▶ INSTRUCTION
Identify each line holding the string "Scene" and copy it.

▶ RECORDS FOR THIS TASK

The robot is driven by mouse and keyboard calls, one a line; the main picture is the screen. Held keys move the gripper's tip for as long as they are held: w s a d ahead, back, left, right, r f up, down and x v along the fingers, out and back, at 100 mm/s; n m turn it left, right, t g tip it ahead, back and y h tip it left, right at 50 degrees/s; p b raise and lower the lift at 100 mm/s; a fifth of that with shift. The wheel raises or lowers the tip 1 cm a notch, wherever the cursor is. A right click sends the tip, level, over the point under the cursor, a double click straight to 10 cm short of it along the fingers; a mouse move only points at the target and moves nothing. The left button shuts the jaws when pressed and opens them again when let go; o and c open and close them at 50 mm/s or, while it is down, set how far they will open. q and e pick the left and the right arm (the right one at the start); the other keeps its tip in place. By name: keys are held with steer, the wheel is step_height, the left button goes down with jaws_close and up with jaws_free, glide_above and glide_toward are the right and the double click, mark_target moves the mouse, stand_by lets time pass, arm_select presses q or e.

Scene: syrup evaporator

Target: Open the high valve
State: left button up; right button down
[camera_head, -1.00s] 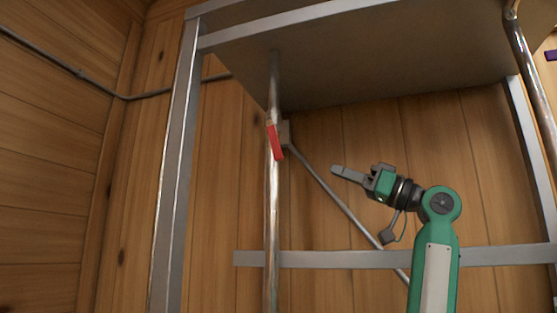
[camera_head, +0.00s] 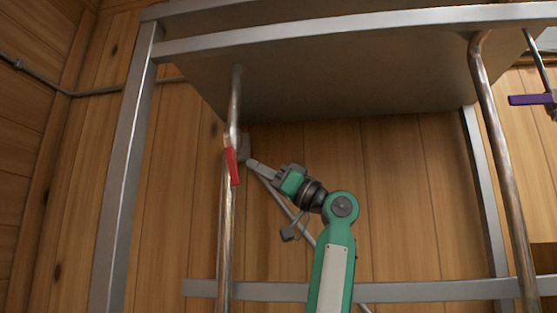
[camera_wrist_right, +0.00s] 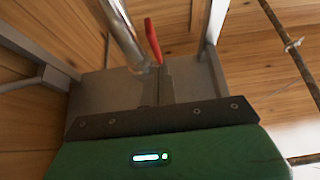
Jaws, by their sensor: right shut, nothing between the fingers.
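The high valve has a red lever handle (camera_head: 233,166) on a vertical metal pipe (camera_head: 227,220), below the underside of the raised metal pan. The handle hangs down along the pipe, slightly tilted. My right gripper (camera_head: 252,164) is shut and empty, its fingertips just right of the handle. A small gap seems to separate them in the head view. In the right wrist view the red handle (camera_wrist_right: 153,40) shows just beyond the shut fingers (camera_wrist_right: 161,75), with the pipe (camera_wrist_right: 122,32) to its left. Contact cannot be told there. My left gripper is not in view.
The metal pan (camera_head: 340,75) sits overhead in a frame with a left leg (camera_head: 122,180) and a low crossbar (camera_head: 420,291). A diagonal brace runs behind my right arm. Another pipe (camera_head: 500,160) and a purple handle (camera_head: 530,99) are at the right. Wooden walls lie behind.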

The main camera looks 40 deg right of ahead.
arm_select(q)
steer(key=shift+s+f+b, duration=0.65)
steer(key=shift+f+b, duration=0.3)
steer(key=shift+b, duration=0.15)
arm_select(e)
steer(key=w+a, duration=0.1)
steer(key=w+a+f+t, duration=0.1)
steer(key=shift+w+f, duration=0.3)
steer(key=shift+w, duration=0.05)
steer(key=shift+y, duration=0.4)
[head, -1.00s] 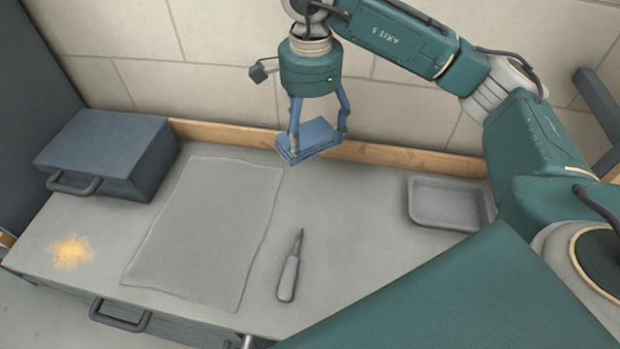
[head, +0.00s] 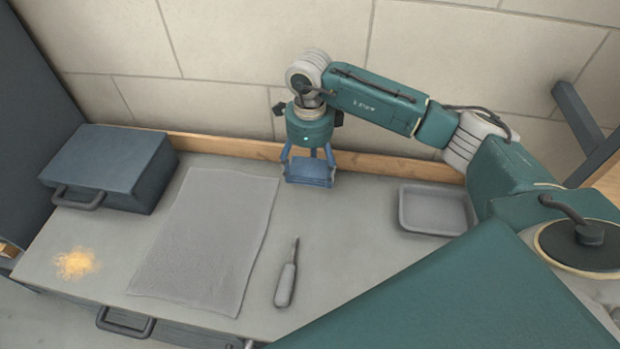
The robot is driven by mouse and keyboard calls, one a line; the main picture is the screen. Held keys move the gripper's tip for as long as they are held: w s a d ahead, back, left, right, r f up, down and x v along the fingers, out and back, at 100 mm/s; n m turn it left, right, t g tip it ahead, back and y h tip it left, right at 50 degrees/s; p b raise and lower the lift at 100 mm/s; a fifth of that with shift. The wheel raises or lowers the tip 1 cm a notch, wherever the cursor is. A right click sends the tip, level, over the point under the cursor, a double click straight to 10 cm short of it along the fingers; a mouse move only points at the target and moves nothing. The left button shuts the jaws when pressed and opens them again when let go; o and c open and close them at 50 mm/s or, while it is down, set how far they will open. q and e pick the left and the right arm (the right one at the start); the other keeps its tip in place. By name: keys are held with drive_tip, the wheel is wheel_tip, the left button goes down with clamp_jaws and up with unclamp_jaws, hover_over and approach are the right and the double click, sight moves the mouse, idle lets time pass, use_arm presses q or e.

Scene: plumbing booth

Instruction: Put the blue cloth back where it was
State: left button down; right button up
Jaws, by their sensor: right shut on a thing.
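The blue cloth (head: 310,172) is a folded pad held between the fingers of my right gripper (head: 308,168). The gripper points down near the back of the bench, in front of the wooden strip and to the right of the grey mat's upper corner. The cloth is low over or on the bench top; I cannot tell whether it touches. My left gripper is not in view.
A grey mat (head: 205,240) lies on the bench with a screwdriver (head: 286,280) to its right. A blue-grey toolbox (head: 110,165) stands at back left, near a patch of yellowish dust (head: 77,264). An empty grey tray (head: 438,210) sits at right.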

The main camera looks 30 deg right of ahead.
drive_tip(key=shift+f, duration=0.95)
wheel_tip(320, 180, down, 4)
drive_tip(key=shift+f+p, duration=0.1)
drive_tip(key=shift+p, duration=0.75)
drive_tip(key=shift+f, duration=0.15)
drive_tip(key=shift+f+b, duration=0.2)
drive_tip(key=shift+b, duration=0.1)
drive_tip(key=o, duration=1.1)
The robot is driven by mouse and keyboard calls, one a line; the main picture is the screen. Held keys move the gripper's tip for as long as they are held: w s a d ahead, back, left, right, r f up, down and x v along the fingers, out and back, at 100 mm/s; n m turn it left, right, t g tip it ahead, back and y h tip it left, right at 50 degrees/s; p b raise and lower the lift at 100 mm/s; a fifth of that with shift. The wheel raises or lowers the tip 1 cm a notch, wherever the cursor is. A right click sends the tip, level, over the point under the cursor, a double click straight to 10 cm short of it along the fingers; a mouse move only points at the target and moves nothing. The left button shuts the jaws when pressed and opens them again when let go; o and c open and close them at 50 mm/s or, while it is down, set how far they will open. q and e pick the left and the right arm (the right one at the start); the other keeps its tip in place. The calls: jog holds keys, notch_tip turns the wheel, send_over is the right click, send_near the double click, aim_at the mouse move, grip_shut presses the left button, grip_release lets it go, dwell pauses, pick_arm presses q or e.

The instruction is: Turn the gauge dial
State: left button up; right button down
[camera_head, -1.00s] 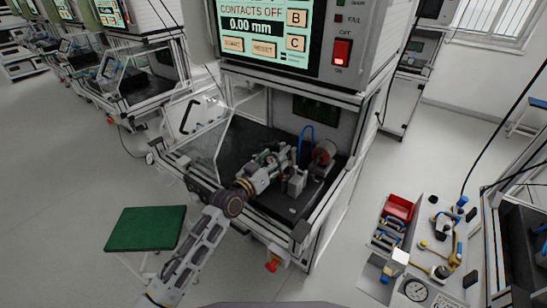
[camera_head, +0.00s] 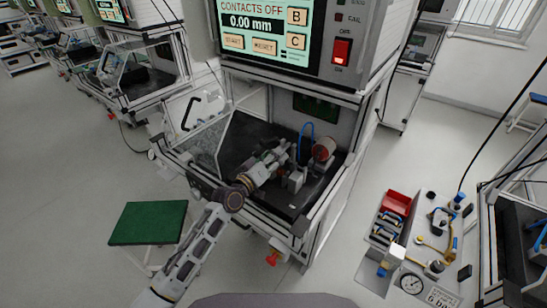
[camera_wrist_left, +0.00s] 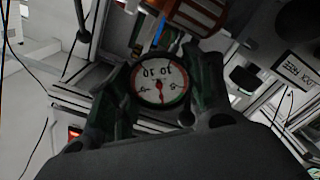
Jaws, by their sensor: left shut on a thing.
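The gauge dial (camera_wrist_left: 160,82) has a round white face with a dark rim and a red needle. In the left wrist view it sits between the two dark fingers of my left gripper (camera_wrist_left: 160,90), and its numbers appear upside down. In the head view my left gripper (camera_head: 281,152) reaches into the test bench, shut on the gauge, which is mostly hidden there by the gripper. A round reddish-copper part (camera_head: 323,149), seemingly the stator, stands just right of the gripper. My right gripper is not in view.
The bench frame (camera_head: 333,205) and its clear guard (camera_head: 205,145) surround the work area. The screen (camera_head: 262,25) above reads CONTACTS OFF and 0.00 mm. A label reading LOCK FREE (camera_wrist_left: 297,65) is beside the gauge. A green stool (camera_head: 148,222) stands at left, and a red bin (camera_head: 397,203) at right.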

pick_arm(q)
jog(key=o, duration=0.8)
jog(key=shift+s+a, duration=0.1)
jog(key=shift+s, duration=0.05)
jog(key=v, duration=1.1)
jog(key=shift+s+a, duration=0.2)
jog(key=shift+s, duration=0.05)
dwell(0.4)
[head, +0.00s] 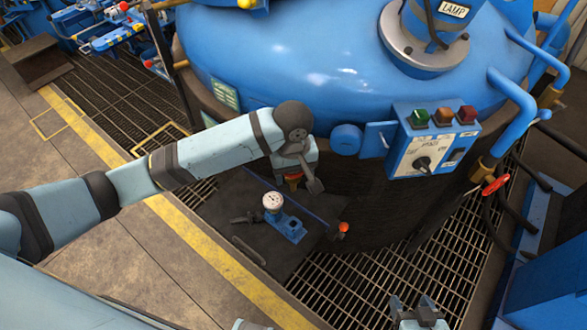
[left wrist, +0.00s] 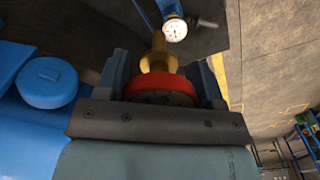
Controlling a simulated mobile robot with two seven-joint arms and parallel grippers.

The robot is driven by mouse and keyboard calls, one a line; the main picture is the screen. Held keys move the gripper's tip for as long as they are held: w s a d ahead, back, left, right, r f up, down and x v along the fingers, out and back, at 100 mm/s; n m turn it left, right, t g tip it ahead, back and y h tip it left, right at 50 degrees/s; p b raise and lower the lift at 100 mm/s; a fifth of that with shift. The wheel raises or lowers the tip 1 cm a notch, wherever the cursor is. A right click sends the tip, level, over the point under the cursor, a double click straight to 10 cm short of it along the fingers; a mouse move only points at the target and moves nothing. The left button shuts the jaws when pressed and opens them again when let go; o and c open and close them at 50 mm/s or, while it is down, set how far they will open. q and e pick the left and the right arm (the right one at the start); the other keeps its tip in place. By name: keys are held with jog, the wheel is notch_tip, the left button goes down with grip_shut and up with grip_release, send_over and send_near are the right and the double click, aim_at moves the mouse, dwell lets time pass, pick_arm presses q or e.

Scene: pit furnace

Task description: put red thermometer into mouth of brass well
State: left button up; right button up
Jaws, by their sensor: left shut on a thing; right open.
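My left gripper (head: 305,180) is shut on the red thermometer (left wrist: 160,90), over the dark shelf at the furnace's front. In the left wrist view its two fingers (left wrist: 163,75) stand on either side of the red round body. In the head view only a little red and brass (head: 293,179) shows below the gripper. A brass-coloured stepped piece (left wrist: 158,55) lies in line with the red body; I cannot tell whether it is the thermometer's stem or the well. No separate brass well can be made out. My right gripper (head: 418,309) is open and empty at the bottom edge.
A white dial gauge (head: 272,201) and a blue block (head: 288,227) are on the dark shelf (head: 225,215). An orange-red knob (head: 343,227) is at its right. The blue furnace (head: 300,65) and a button box (head: 430,140) stand behind. Floor grating (head: 370,285) lies in front.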

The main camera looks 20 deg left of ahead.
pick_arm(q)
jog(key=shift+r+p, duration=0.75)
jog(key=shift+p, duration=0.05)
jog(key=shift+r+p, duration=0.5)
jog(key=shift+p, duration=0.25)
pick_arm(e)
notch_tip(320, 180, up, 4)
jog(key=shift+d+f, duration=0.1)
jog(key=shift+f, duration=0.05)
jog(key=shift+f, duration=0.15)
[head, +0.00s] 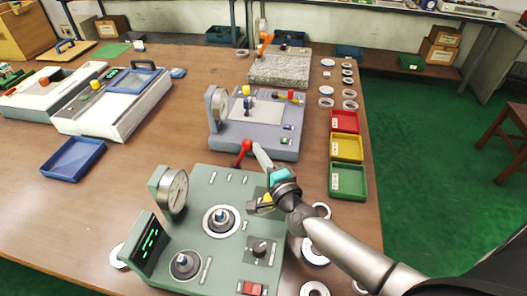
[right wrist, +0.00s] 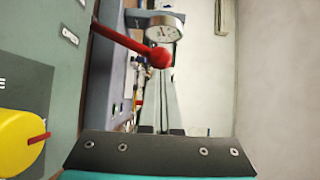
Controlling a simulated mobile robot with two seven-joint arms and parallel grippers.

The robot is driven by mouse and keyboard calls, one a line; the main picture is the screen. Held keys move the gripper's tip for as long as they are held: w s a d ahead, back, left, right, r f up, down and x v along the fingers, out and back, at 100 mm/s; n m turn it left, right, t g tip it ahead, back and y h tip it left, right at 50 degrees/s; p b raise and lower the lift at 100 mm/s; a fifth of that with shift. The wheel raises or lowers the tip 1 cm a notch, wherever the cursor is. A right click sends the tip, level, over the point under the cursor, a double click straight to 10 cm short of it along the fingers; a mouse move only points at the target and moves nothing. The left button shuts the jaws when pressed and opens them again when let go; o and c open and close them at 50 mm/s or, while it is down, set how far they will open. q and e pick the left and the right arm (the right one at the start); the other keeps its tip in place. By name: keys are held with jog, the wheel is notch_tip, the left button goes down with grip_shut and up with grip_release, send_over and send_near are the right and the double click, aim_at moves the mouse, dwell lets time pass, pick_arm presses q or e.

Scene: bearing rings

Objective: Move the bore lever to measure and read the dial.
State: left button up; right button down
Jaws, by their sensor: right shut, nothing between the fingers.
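A green measuring station (head: 205,185) stands at the front of the table. It carries a round dial (head: 177,191), a dark display with green digits (head: 151,246) and two round posts. A red ball-ended lever (head: 246,147) rises at its far edge; it also shows in the right wrist view (right wrist: 160,57). My right gripper (head: 259,150) is shut and empty, close to the right of the red ball in the head view. I cannot tell whether they touch. The dial's needle is too small to read. My left gripper is not in view.
A yellow knob (right wrist: 22,143) sits beside my right gripper. A grey-blue gauge (head: 255,130) stands just behind the station. Red, yellow and green trays (head: 347,181) line the right edge. Metal rings (head: 315,252) lie under my right arm.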

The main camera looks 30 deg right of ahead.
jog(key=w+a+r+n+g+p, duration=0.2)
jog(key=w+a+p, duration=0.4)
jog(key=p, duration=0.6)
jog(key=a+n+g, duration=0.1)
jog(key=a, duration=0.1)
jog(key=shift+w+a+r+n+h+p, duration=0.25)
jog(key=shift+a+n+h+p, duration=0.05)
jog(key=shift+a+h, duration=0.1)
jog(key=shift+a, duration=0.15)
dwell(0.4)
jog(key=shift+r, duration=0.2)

▶ WRITTEN REPLY
Scene: syrup evaporator
Scene: plumbing booth
Scene: pit furnace
Scene: bearing rings

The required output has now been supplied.